Men are either to be kindly treated, or utterly crushed, since they can revenge lighter injuries, but not graver (34-5).

     Old loyalties to previous administrations must be wiped out immediately if the new leader is to be able to effectively manage the territory, although Machiavelli does propose the use of colonies over forceful intervention of troops, primarily because of cost (35).

    A modern manager is constantly confronted with the necessity for change. Seldom will any change benefit everyone. There are losers and it is not uncommon for a disgruntled employee to inflict many harms upon a company. In chapter 19, Machiavelli encourages the prince to avoid being hated, if possible (132). He also states that:

As Princes cannot escape being hated by some, they should, in the first place, endeavour not to be hated by a class; failing in which, they must do all they can to escape the hatred of that class which is stronger (139).

    This is good advice for any decision-maker. Indeed, success in modern business usually concerns the ability to manage who are your friends and who are your enemies.

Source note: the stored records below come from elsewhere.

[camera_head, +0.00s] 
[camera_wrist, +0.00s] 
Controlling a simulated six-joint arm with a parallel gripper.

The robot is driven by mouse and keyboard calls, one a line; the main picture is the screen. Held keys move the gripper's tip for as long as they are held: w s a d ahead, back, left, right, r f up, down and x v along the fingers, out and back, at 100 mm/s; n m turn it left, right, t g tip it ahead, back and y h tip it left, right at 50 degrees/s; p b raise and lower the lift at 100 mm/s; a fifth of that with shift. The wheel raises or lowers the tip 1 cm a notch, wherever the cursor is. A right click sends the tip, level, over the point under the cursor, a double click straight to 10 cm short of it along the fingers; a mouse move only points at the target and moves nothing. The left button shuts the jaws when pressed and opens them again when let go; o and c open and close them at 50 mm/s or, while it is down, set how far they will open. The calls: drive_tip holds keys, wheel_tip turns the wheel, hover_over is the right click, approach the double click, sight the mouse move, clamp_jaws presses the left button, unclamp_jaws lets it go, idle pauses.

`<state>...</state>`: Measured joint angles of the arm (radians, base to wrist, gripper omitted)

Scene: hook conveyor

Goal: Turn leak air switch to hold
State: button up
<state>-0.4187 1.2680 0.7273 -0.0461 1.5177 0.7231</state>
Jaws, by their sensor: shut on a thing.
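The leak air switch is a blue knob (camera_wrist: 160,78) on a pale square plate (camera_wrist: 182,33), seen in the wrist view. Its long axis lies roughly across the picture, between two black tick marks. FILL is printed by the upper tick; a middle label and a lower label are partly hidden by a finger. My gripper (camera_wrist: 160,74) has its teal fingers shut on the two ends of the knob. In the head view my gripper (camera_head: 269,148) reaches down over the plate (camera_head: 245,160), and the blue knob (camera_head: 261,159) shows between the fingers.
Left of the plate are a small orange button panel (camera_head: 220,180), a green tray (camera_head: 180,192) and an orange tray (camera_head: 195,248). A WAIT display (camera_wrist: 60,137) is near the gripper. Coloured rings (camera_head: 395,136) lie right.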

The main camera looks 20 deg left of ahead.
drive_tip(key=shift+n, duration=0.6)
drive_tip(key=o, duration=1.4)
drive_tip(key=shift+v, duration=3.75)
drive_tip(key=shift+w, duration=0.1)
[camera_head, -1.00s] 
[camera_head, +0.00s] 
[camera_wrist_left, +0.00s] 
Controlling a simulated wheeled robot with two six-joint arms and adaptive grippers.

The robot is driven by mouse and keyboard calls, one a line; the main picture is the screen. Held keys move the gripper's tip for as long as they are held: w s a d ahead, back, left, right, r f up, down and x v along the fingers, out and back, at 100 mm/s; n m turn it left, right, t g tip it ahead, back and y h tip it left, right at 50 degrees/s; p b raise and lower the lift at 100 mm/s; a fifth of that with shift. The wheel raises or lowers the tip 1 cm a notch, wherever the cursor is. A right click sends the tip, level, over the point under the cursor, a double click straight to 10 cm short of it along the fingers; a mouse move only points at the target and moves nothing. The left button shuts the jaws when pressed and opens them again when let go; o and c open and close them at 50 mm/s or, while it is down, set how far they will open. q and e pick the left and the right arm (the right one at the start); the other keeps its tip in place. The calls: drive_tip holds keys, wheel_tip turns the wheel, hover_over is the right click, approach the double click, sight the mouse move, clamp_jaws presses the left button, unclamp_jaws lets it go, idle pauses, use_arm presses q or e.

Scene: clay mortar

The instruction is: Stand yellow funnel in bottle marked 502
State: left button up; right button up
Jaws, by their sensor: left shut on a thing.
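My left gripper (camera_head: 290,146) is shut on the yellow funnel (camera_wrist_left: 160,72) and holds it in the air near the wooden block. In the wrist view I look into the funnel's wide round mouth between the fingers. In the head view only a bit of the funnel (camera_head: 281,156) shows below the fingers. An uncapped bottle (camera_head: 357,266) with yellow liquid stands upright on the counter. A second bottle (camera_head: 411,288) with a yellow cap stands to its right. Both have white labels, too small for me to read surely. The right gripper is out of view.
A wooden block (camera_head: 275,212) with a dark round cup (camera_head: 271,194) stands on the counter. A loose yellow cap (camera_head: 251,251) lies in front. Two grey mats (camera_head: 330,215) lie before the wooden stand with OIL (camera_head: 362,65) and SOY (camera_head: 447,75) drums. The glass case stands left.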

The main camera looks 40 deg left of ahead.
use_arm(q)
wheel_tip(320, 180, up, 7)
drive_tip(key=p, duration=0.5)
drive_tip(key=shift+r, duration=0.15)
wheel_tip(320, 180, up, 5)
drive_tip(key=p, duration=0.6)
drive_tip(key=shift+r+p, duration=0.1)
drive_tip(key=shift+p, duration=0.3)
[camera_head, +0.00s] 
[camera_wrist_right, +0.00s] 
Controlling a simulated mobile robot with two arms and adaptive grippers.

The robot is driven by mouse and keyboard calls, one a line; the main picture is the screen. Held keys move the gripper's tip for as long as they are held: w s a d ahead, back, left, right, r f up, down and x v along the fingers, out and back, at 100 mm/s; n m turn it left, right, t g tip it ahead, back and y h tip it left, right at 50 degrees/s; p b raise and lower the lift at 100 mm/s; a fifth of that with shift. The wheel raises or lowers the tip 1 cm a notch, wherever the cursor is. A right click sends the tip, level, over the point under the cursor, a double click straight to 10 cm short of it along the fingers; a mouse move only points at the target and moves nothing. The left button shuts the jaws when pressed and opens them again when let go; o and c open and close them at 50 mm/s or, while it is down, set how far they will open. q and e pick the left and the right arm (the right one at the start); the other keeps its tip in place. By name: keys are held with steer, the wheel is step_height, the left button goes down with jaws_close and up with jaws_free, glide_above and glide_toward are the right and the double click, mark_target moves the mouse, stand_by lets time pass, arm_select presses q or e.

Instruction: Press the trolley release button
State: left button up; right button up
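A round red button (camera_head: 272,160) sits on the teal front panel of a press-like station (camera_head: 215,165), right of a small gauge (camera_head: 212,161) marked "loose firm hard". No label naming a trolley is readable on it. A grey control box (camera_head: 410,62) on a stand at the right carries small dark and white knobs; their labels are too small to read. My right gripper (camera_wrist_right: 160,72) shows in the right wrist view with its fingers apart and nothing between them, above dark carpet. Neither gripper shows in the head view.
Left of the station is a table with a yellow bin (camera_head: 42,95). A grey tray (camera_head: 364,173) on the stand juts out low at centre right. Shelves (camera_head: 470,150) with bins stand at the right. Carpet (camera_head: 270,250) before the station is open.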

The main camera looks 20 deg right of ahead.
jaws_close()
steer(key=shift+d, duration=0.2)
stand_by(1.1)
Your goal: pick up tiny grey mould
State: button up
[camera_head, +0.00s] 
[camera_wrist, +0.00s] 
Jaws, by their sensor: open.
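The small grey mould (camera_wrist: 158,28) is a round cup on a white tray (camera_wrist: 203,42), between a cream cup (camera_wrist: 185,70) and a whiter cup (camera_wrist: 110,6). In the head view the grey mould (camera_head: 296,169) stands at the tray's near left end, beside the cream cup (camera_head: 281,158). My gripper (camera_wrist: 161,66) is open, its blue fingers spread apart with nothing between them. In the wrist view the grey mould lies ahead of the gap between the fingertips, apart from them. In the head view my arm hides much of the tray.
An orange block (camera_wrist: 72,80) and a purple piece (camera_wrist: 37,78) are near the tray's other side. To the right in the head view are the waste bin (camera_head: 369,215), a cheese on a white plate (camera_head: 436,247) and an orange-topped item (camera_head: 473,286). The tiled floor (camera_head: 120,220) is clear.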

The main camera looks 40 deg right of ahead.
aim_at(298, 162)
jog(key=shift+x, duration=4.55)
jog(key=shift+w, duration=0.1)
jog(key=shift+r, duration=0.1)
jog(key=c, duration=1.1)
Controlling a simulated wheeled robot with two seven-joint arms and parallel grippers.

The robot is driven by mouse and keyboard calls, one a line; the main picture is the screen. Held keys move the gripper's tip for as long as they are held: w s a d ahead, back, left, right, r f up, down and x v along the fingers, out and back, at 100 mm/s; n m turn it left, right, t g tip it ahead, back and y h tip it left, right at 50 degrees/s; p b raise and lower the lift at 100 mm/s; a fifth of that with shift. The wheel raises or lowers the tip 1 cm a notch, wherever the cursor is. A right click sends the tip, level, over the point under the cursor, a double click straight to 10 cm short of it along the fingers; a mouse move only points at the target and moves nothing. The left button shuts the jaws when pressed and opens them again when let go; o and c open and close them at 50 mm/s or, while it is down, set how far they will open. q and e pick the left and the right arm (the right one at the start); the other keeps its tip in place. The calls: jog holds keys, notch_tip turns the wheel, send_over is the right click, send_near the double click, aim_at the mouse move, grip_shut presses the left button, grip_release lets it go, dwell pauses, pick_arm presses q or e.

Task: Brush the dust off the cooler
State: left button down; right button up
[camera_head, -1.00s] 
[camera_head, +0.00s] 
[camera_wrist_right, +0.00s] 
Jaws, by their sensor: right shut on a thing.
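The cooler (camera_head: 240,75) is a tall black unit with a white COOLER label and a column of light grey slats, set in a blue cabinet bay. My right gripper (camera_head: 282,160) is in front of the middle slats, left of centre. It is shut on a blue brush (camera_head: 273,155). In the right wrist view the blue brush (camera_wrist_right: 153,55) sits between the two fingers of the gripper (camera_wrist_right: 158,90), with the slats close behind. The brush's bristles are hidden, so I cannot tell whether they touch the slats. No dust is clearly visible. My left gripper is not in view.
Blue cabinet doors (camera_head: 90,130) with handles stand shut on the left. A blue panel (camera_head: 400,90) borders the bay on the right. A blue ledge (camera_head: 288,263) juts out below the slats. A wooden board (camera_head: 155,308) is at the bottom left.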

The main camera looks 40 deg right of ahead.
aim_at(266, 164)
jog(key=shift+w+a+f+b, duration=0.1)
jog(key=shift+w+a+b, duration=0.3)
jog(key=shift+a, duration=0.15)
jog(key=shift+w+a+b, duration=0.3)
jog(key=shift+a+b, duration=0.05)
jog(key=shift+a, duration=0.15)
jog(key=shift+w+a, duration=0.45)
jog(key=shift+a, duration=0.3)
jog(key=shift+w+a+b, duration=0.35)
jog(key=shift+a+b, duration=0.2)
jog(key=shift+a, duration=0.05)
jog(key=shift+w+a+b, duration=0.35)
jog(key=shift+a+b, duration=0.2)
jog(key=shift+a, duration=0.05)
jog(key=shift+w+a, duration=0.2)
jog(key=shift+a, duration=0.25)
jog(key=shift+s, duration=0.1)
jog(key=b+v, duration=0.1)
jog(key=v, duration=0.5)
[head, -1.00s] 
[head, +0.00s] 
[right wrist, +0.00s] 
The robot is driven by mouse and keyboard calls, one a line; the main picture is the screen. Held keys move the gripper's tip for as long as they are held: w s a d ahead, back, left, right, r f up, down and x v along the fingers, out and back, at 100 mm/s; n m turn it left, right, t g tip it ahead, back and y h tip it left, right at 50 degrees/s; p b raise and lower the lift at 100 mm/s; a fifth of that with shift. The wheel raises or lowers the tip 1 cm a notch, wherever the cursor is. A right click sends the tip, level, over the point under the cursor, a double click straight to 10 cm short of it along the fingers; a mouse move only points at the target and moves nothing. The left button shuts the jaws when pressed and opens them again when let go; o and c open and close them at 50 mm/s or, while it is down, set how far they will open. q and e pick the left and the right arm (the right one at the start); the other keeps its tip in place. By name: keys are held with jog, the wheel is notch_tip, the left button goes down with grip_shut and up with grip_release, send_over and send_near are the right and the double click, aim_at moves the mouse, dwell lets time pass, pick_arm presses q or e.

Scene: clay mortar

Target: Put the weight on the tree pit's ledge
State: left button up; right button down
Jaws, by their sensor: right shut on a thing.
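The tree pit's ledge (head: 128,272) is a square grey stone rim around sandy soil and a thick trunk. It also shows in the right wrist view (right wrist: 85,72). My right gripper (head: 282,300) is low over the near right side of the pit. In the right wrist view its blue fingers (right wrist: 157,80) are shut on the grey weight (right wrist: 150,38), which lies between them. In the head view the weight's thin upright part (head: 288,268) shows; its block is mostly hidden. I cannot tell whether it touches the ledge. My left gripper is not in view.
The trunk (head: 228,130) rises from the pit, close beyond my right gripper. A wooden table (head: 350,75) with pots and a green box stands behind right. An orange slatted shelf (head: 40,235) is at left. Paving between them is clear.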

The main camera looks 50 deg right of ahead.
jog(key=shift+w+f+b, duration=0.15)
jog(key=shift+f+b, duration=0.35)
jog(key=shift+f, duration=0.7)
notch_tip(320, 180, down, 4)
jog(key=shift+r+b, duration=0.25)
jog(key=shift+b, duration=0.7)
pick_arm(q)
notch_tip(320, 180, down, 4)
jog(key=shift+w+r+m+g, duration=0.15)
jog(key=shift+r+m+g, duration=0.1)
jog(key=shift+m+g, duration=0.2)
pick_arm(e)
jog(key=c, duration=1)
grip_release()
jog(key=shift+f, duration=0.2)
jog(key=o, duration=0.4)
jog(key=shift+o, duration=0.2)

    The use of mercenaries is soundly criticized in The Prince. In chapter 12, Machiavelli describes mercenaries as "useless and dangerous" (95). His position is clear:

He who holds his State by means of mercenary troops can never be solidly or securely seated. For such troops are disunited, ambitious, insubordinate, treacherous, insolent among friends, cowardly before foes, and without fear of God or faith with man. Whenever they are attacked defeat follows; so that in peace you are plundered by them, in war by your enemies. And this because they have no tie or motive to keep them in the field beyond their paltry pay (95).

    His belief that a leader should maintain an army rather than use mercenaries can be compared to the current trend toward utilizing temporary workers. Machiavelli’s advice to today’s manager would be to cultivate his own employees and be extremely cautious in utilizing the popular temporary services.

    Machiavelli also presents good advice concerning the hiring of senior employees. In chapter 22 he says:

When you see a Minister thinking more of himself than of you, and in all his actions seeking his own ends, that man can never be a good Minister or one that you can trust…to keep his Minister good, the Prince should be considerate of him, dignifying him, enriching him, binding him to himself by benefits, and sharing with him the honours as well as the burthens (164).

    This advice is a candid appraisal of the value of trust and of cultivating trust in a senior employee. Mutiny, back-stabbing, and deceit in the quest for individual gain are altogether too common in today’s business world. Selecting and grooming proper lieutenants is as important for today’s executives as for Machiavelli’s prince.

    Synergy and alliances are as common in the business world as open battle in the marketplace. Machiavelli’s guidance for princes to choose a side, rather than remain neutral when neighbors are at war, is particularly pertinent. He puts it this way:

Declare yourself, and join in frankly with one side or other. For should you fail to do so you are certain…to become the prey of the victor to the satisfaction and delight of the vanquished…for the victor dislikes doubtful friends, and such as will not help him in a pinch; and the vanquished will have nothing to say to you, since you would not share his fortunes sword in hand (159).

    Clearly, a modern executive would do well to consider the attitudes of all the players involved in a conflict and act in such a manner as to preserve and enhance his own power and influence.

    Though all of these axioms are quite valuable for today’s executive, Machiavelli did fail to acknowledge the value of dependability and that systematic deceit, treachery, and violence will usually result in the ultimate demise of the perpetrator.

    Today’s corporate executive must routinely make decisions which directly effect the lives of thousands of individuals. To be successful, he or she must be able to identify and objectively evaluate the entire range of options, strategies, and tactics available. This involves weighing the negative implications of a decision against the anticipated gain and then acting, without hesitation, in the best interests of the firm. The Prince provides valuable and timeless insight for modern managers facing the difficult choices involved in right-sizing, acquisitions, mergers, hostile take-overs, and fierce competition in the marketplace. Any institution of higher learning professing to prepare business leaders for the challenges of tomorrow should include Machiavelli’s The Prince as part of their business ethics curriculum. Executives and business leaders serious about success or anyone whose vocabulary includes the word "machiavellian" would do well to read The Prince and, if they have already read it, read it again. As with all truly "Great Books," each successive reading reveals fresh new ideas and insights. The Prince, though disturbingly cold and frank at times, is no different.



Works Cited

Butterfield, Herbert. The Statecraft of Machiavelli. New York: MacMillan, 1956.

Jones, W. T. Masters of Political Thought. Ed. Edward, McChesner, and Sait. Vol. 2. Boston: Houghton Mifflin, 1947.

Lewis, Wyndham. The Lion and the Fox: The Role of the Hero in the Plays of Shakespeare. London: Methuen, 1951.

Machiavelli, Niccolo. The Prince. Trans. Hill Thompson. Norwalk: The Easton Press, 1980.

Pollock, Frederick. An Introduction to the History of the Science of Politics. London: MacMillan, 1935.

Ruffo-Fiore, Silvia. Niccolo Machiavelli. Boston: Twayne Publishers, 1982.